This Sunday gone was the family-friendly midafternoon Castlemaine launch for The Third Fruit is A Bird. Midafternoon so that it would a) dovetail nicely with the monthly Farmers and Artists’ markets in town and b) not be too incompatible with afternoon naptime.
There was a good turnout of all ages, from 18 months to ages that it’s probably not polite to ennumerate, and I did my very best all-ages reading accordingly. No f-bombs were dropped, if you get me. Not that my readings are ever very f-bombtastic, although in my previous life as a poet touring high schools, I would bring out poems like “Kevin the F—ed Up Goldfish” to capture the more reticent students’ attentions. Sunday’s crowd, happily, did not require such rude awakenings to command their attention.
The Melbourne launch had been under the ground, in a space only accessible by descending a set of stairs, and in an accidental bid for symmetry, the launch at the CASPA contemporary art space was an upstairs affair, located neatly above Stoneman’s Bookroom.
The afternoon began with a reminder to those in attendance that the lovely Kynan Sutherland is more than just an accomplished visual artist, as he welcomed the arriving audience with his generous response to my request for “some classical guitar-y noodling”.
After a sufficient degree of noodling had gone on, Kynan set aside his guitar and said some nice things about me before allowing me to take what served as the stage, in this case the far corner of the room.
I was pretty happy with how my reading went. Some people had already bought a copy of the book and were studiously reading along with me, though not aloud, which was kind of them. At one point Oonagh ran up to me and gave me a mid-poem hug around the knees, which was heartbreakingly life-affirming, and I’m proud to say I didn’t miss too much of a beat as I dad-patted her on the head and kept on reading.
I wound things up a little sooner than I did for the Melbourne launch, mainly because the attention span of an audience that includes so many toddlers is not as robust as the kind of audience you find in underground zine bookshops after work on a Thursday.

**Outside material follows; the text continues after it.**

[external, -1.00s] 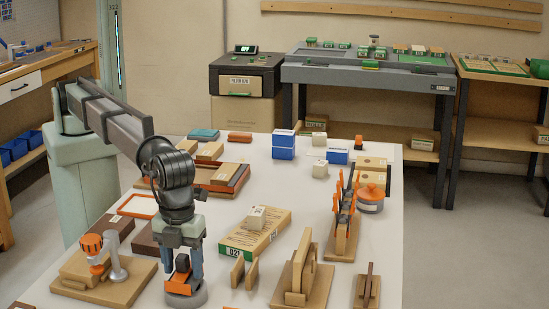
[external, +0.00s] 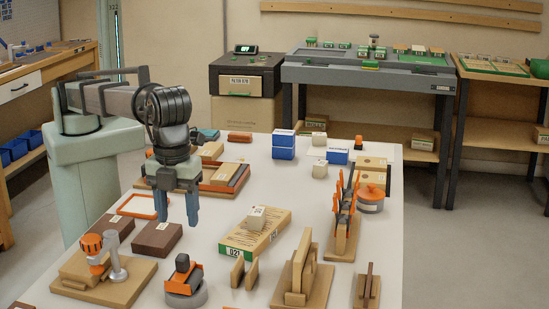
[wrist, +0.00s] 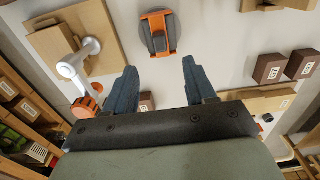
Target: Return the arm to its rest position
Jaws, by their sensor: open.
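My gripper (external: 177,208) hangs above the left part of the white table (external: 226,285), its blue fingers apart and empty. It is behind and above a round grey base with an orange and black piece (external: 184,277), which stands on the table's front part. In the wrist view my gripper (wrist: 155,85) shows two spread fingers with nothing between them. The orange and grey piece (wrist: 157,33) lies beyond the fingertips there, clear of them. My arm reaches out bent from its pedestal at the left.
A wooden stand with an orange knob (external: 92,243) and a brown block (external: 157,239) are near my gripper. A box with a small cube (external: 256,218) lies to the right. Wooden stands and an orange-pronged rack (external: 345,215) fill the right side. Open air surrounds my gripper.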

The thing is, you don’t just have to contend with the kids’ short attention spans – you have to accept that when you lose the kids, you lose their parents too as they take them away in search of other entertainment and also in order to generously keep the crowd noise to a dull rumble.

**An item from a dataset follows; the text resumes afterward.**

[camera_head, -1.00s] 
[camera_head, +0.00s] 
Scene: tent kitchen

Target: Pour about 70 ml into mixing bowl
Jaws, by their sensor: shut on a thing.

They needn’t have worried – I was once ignored for an entire set by a drunken O-Week crowd of first-year engineer students at Charles Sturt University in Bathurst. No crowd of bored toddlers could hold a candle to that mob.

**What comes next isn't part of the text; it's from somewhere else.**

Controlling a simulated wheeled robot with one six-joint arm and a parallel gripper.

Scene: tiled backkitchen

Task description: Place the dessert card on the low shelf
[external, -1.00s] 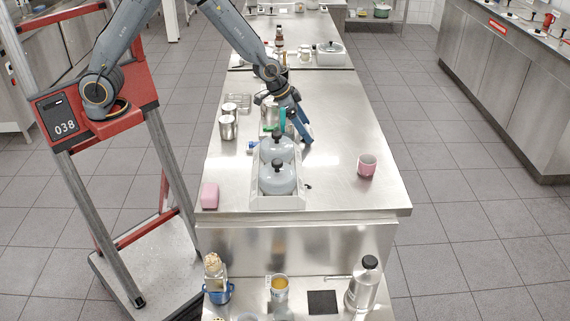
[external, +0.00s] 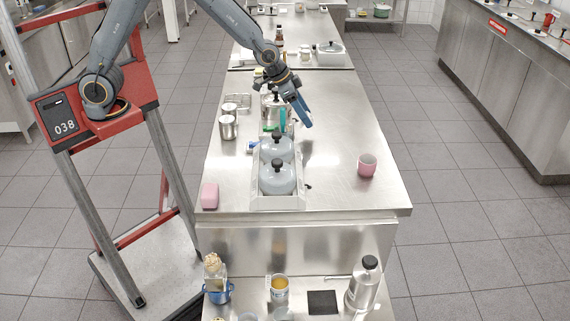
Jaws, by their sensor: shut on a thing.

As people were starting to leave, Mum and I realised that we hadn’t actually taken any photos, so I quickly grabbed Kynan and got him to strike a few poses. Mum took a shot of me in the corner with my book, and then snapped a few of the remaining crowd for good measure.
There was some nice mingling and thankyou-ing and autographing afterwards, which is always gratifying. My friend Stephanie, who had multitasked picking up her teenage daughter after work with coming along to the launch, told me that she had been embarrassed that Lydia had spent the entire reading texting her mates, which didn’t bother me at all.
Stephanie went on to say that she was pleased when Lydia pricked up her ears when I started reading of “Infinity Plus One”, a poem that tries to wrap every primary school cliche about boys kissing girls into the one conceptual space, and decided to buy a copy to give to her boyfriend for their four-month anniversary.
If I achieve nothing else at all ever with my writing, that anecdote is going to keep me warm at night for a long, long time.